■ **What the exercise asks**
Type out the data exactly as given. Skip any image.
______
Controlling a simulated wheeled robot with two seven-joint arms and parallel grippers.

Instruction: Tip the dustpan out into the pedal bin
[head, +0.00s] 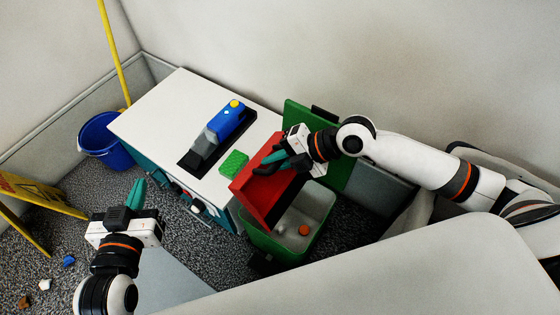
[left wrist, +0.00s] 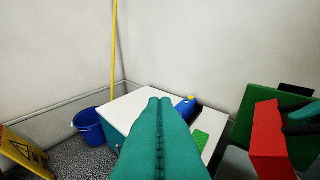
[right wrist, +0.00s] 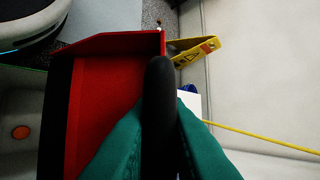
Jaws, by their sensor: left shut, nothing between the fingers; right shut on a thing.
______
■ **Expected output**
Controlling a simulated wheeled robot with two seven-joint arms and parallel grippers.

Instruction: Tip the dustpan out into the pedal bin
[head, +0.00s] 
[left wrist, +0.00s] 
[right wrist, +0.00s] 
Jaws, by their sensor: left shut, nothing between the fingers; right shut on a thing.

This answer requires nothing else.